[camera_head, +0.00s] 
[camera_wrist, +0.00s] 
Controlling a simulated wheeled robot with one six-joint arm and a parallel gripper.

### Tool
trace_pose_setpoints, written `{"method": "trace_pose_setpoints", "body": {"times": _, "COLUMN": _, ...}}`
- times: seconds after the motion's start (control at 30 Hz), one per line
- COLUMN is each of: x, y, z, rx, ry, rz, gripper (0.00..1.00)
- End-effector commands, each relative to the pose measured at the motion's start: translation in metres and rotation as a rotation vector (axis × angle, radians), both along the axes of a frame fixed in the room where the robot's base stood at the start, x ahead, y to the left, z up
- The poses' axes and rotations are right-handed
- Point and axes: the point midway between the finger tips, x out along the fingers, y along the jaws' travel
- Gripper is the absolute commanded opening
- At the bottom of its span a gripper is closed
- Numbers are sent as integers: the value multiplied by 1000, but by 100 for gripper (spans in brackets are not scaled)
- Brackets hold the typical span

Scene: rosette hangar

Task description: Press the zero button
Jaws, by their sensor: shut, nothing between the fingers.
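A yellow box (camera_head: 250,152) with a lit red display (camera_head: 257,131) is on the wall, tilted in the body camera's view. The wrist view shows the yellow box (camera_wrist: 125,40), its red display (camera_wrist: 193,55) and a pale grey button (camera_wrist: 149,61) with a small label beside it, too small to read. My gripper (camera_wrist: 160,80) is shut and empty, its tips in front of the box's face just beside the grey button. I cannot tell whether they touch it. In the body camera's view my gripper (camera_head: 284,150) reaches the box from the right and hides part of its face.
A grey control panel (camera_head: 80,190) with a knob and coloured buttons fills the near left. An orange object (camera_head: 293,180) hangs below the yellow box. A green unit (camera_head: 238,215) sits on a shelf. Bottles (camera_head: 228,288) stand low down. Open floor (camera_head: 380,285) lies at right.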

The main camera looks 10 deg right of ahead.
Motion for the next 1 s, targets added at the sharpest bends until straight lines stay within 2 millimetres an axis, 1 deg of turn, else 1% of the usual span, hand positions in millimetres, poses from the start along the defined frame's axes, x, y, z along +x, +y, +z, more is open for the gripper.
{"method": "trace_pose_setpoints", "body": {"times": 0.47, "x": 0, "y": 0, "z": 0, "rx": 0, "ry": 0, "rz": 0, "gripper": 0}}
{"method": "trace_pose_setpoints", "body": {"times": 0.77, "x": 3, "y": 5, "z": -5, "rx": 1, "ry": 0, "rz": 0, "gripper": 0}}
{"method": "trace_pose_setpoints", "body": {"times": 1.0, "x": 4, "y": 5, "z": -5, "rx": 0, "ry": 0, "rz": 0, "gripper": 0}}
+ + +
- _SET EXERCISE_
Write the data out again in full and exactly.

- _RESPONSE BELOW_
[camera_head, +0.00s] 
[camera_wrist, +0.00s] 
Controlling a simulated wheeled robot with one six-joint arm and a parallel gripper.

### Tool
trace_pose_setpoints, written `{"method": "trace_pose_setpoints", "body": {"times": _, "COLUMN": _, ...}}`
- times: seconds after the motion's start (control at 30 Hz), one per line
- COLUMN is each of: x, y, z, rx, ry, rz, gripper (0.00..1.00)
- End-effector commands, each relative to the pose measured at the motion's start: translation in metres and rotation as a rotation vector (axis × angle, radians), both along the axes of a frame fixed in the room where the robot's base stood at the start, x ahead, y to the left, z up
- The poses' axes and rotations are right-handed
- Point and axes: the point midway between the finger tips, x out along the fingers, y along the jaws' travel
- Gripper is the absolute commanded opening
- At the bottom of its span a gripper is closed
- Numbers are sent as integers: the value multiplied by 1000, but by 100 for gripper (spans in brackets are not scaled)
- Brackets hold the typical span

Scene: rosette hangar

Task description: Press the zero button
Jaws, by their sensor: shut, nothing between the fingers.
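A yellow box (camera_head: 250,152) with a lit red display (camera_head: 257,131) is on the wall, tilted in the body camera's view. The wrist view shows the yellow box (camera_wrist: 125,40), its red display (camera_wrist: 193,55) and a pale grey button (camera_wrist: 149,61) with a small label beside it, too small to read. My gripper (camera_wrist: 160,80) is shut and empty, its tips in front of the box's face just beside the grey button. I cannot tell whether they touch it. In the body camera's view my gripper (camera_head: 284,150) reaches the box from the right and hides part of its face.
A grey control panel (camera_head: 80,190) with a knob and coloured buttons fills the near left. An orange object (camera_head: 293,180) hangs below the yellow box. A green unit (camera_head: 238,215) sits on a shelf. Bottles (camera_head: 228,288) stand low down. Open floor (camera_head: 380,285) lies at right.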

The main camera looks 10 deg right of ahead.
Motion for the next 1 s, targets added at the sharpest bends until straight lines stay within 2 millimetres an axis, 1 deg of turn, else 1% of the usual span, hand positions in millimetres, poses from the start along the defined frame's axes, x, y, z along +x, +y, +z, more is open for the gripper.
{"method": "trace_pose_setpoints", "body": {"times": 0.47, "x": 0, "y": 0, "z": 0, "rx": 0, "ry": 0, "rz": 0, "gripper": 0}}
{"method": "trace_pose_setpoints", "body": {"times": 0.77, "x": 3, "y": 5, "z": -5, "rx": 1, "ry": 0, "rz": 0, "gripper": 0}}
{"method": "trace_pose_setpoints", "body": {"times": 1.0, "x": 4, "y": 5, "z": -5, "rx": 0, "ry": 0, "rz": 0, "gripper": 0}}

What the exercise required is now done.